THE REQUEST:
Find every line below that contains the word "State" and copy it out.

===== RAW RECORDS

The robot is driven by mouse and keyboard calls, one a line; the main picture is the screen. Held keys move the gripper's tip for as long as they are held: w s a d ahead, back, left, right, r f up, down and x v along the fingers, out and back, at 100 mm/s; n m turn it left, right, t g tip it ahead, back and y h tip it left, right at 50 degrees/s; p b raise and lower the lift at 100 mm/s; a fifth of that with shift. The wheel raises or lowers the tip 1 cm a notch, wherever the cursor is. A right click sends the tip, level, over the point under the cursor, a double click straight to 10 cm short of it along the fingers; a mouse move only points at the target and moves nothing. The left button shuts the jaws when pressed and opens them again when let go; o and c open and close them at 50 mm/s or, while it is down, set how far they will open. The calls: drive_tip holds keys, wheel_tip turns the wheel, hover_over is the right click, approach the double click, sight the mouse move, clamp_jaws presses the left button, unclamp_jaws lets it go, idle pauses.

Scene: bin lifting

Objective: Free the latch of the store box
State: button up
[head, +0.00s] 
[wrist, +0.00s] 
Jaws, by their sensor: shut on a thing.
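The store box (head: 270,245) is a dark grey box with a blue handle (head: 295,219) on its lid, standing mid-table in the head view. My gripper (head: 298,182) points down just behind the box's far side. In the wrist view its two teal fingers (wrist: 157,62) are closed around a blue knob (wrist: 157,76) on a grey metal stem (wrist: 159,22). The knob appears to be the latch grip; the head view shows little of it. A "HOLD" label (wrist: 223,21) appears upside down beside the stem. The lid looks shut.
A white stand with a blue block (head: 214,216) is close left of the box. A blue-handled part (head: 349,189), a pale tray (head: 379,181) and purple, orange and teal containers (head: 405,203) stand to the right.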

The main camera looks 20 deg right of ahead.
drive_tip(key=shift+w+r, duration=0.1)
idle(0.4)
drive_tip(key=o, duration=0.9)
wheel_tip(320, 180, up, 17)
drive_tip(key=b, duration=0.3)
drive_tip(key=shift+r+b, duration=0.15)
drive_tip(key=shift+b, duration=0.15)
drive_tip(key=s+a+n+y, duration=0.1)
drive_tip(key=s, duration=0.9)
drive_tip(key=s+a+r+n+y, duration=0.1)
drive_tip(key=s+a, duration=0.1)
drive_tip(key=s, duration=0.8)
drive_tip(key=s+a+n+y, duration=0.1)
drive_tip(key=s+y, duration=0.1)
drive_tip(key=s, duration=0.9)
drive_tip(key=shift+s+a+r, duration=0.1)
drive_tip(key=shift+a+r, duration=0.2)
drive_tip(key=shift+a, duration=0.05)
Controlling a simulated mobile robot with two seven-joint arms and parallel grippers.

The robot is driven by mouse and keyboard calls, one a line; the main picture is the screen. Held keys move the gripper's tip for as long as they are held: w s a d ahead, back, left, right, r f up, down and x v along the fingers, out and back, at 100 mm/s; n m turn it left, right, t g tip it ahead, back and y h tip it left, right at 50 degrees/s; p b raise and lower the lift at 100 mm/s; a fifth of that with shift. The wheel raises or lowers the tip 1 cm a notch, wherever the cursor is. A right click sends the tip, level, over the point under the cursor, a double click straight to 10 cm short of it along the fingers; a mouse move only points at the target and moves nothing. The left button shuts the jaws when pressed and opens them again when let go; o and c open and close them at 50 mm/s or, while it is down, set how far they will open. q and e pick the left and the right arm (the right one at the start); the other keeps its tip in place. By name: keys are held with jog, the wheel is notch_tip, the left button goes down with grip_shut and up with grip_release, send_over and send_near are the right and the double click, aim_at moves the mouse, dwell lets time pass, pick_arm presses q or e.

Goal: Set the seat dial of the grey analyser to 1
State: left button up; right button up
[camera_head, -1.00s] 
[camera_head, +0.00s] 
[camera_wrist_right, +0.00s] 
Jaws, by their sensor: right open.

==========

CORRECT RESPONSE:
State: button up
State: left button up; right button up

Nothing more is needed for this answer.